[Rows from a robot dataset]

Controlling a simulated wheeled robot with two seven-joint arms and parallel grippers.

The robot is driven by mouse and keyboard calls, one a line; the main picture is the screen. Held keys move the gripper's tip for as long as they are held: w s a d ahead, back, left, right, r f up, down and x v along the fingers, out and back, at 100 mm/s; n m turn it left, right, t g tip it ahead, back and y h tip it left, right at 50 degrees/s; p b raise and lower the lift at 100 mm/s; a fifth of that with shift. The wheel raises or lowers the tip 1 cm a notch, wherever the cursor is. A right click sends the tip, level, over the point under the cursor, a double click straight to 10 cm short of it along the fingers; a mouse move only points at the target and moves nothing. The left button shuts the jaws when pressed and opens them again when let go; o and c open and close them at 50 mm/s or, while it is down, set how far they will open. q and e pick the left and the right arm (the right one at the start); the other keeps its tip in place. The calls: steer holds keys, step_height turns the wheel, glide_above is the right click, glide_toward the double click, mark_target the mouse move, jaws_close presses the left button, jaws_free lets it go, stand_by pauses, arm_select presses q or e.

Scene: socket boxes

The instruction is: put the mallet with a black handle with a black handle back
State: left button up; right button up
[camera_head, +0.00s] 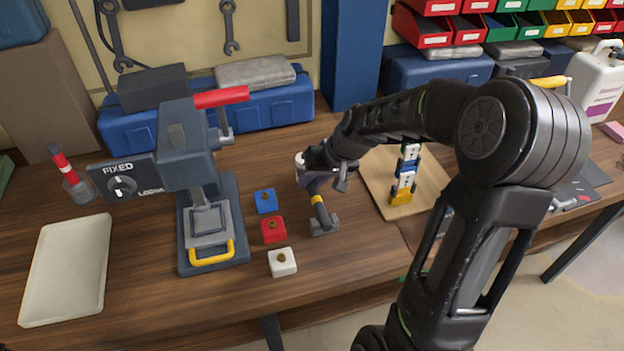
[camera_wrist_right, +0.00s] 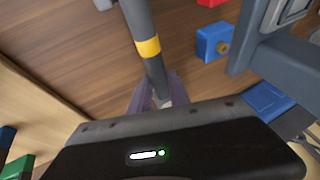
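The mallet (camera_head: 323,226) has a dark handle with a yellow band and a grey head. In the head view it is upright, head down, right of the red and white blocks; I cannot tell whether the head touches the table. My right gripper (camera_head: 316,184) is at the upper part of the handle. In the right wrist view the handle (camera_wrist_right: 141,20) runs down between the purplish fingers (camera_wrist_right: 158,88), which look closed on it. My left gripper is not in view.
Blue (camera_head: 265,200), red (camera_head: 273,230) and white (camera_head: 282,262) blocks stand in a row beside a grey press (camera_head: 187,145). An empty pale tray (camera_head: 66,270) lies at left. A wooden board (camera_head: 425,185) with stacked sockets (camera_head: 403,182) is at right. Bins and blue boxes line the back.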

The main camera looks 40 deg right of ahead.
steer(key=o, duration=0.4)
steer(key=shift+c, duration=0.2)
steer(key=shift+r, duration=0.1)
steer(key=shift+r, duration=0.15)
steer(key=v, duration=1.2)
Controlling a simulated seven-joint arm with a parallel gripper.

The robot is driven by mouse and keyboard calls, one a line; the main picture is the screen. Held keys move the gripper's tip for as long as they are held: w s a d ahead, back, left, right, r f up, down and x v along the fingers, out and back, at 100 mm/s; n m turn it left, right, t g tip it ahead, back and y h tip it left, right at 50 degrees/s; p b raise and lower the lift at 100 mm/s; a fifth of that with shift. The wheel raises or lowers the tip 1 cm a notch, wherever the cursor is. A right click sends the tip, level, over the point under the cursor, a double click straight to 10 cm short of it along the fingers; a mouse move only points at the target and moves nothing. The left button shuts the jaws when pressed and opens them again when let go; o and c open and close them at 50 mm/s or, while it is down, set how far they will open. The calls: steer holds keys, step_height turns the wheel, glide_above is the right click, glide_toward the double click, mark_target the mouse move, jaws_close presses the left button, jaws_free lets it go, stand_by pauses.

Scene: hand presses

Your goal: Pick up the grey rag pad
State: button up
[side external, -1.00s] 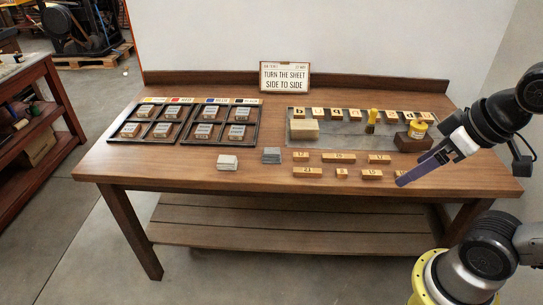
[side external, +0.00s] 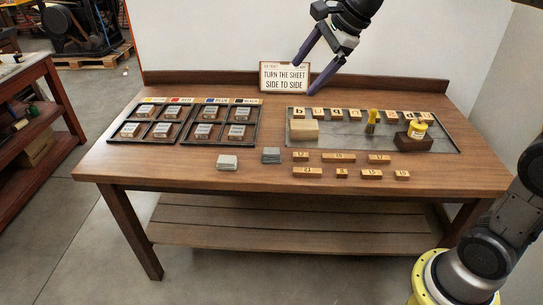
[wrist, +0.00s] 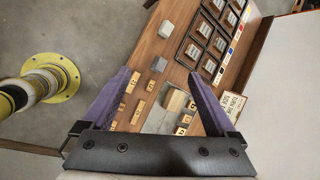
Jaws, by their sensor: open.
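Two small grey pads lie on the front middle of the bench: a lighter, stacked-looking one (side external: 228,161) and a darker, bluish-grey one (side external: 271,155) to its right. I cannot tell for sure which is the rag pad. My gripper (side external: 305,80) is open and empty, raised high in front of the sign at the back of the bench, away from both pads.
A dark divided tray (side external: 185,123) with labelled blocks is at left. Several numbered wood blocks (side external: 338,157) lie right of the pads.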

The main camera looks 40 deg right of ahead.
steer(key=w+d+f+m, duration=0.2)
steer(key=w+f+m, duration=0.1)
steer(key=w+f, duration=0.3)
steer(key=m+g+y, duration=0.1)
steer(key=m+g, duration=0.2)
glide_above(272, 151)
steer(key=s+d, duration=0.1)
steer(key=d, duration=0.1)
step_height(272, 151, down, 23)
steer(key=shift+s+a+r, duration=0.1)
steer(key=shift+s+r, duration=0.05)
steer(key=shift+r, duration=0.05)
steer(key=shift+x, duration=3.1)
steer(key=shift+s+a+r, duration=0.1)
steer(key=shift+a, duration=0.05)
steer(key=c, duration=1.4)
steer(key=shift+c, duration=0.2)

[Problem description] Output the entries above exactly. Drop the pictures.

[Task output]
Controlling a simulated wheeled robot with two seven-joint arms and parallel grippers.

The robot is driven by mouse and keyboard calls, one a line; the main picture is the screen. Held keys move the gripper's tip for as long as they are held: w s a d ahead, back, left, right, r f up, down and x v along the fingers, out and back, at 100 mm/s; n m turn it left, right, t g tip it ahead, back and y h tip it left, right at 50 degrees/s; p b raise and lower the lift at 100 mm/s; a fifth of that with shift. The wheel raises or lowers the tip 1 cm a notch, wherever the cursor is. A right click sends the tip, level, over the point under the cursor, a double click straight to 10 cm short of it along the fingers; a mouse move only points at the target and moves nothing. The left button shuts the jaws when pressed and opens them again when let go; o and c open and close them at 50 mm/s or, while it is down, set how far they will open. q and e pick the left and the right arm (the right one at the start); the other keeps its tip in place. The calls: steer holds keys, step_height turns the wheel, glide_above is the right click, glide_toward the double click, mark_target the mouse move, jaws_close presses the left button, jaws_free lets it go, stand_by pauses, arm_select presses q or e.

Scene: socket boxes

The instruction is: put the mallet with a black handle with a black handle back
State: left button up; right button up
[camera_head, +0.00s] 
[camera_wrist_right, +0.00s] 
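The mallet (camera_head: 323,226) has a dark handle with a yellow band and a grey head. In the head view it is upright, head down, right of the red and white blocks; I cannot tell whether the head touches the table. My right gripper (camera_head: 316,184) is at the upper part of the handle. In the right wrist view the handle (camera_wrist_right: 141,20) runs down between the purplish fingers (camera_wrist_right: 158,88), which look closed on it. My left gripper is not in view.
Blue (camera_head: 265,200), red (camera_head: 273,230) and white (camera_head: 282,262) blocks stand in a row beside a grey press (camera_head: 187,145). An empty pale tray (camera_head: 66,270) lies at left. A wooden board (camera_head: 425,185) with stacked sockets (camera_head: 403,182) is at right. Bins and blue boxes line the back.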

The main camera looks 40 deg right of ahead.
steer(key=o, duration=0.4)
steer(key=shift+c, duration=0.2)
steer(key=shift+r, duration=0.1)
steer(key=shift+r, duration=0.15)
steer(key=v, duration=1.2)
Controlling a simulated seven-joint arm with a parallel gripper.

The robot is driven by mouse and keyboard calls, one a line; the main picture is the screen. Held keys move the gripper's tip for as long as they are held: w s a d ahead, back, left, right, r f up, down and x v along the fingers, out and back, at 100 mm/s; n m turn it left, right, t g tip it ahead, back and y h tip it left, right at 50 degrees/s; p b raise and lower the lift at 100 mm/s; a fifth of that with shift. The wheel raises or lowers the tip 1 cm a notch, wherever the cursor is. A right click sends the tip, level, over the point under the cursor, a double click straight to 10 cm short of it along the fingers; a mouse move only points at the target and moves nothing. The left button shuts the jaws when pressed and opens them again when let go; o and c open and close them at 50 mm/s or, while it is down, set how far they will open. The calls: steer holds keys, step_height turns the wheel, glide_above is the right click, glide_toward the double click, mark_target the mouse move, jaws_close presses the left button, jaws_free lets it go, stand_by pauses.

Scene: hand presses

Your goal: Pick up the grey rag pad
State: button up
[side external, -1.00s] 
[side external, +0.00s] 
[wrist, +0.00s] 
Jaws, by their sensor: open.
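Two small grey pads lie on the front middle of the bench: a lighter, stacked-looking one (side external: 228,161) and a darker, bluish-grey one (side external: 271,155) to its right. I cannot tell for sure which is the rag pad. My gripper (side external: 305,80) is open and empty, raised high in front of the sign at the back of the bench, away from both pads.
A dark divided tray (side external: 185,123) with labelled blocks is at left. Several numbered wood blocks (side external: 338,157) lie right of the pads.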

The main camera looks 40 deg right of ahead.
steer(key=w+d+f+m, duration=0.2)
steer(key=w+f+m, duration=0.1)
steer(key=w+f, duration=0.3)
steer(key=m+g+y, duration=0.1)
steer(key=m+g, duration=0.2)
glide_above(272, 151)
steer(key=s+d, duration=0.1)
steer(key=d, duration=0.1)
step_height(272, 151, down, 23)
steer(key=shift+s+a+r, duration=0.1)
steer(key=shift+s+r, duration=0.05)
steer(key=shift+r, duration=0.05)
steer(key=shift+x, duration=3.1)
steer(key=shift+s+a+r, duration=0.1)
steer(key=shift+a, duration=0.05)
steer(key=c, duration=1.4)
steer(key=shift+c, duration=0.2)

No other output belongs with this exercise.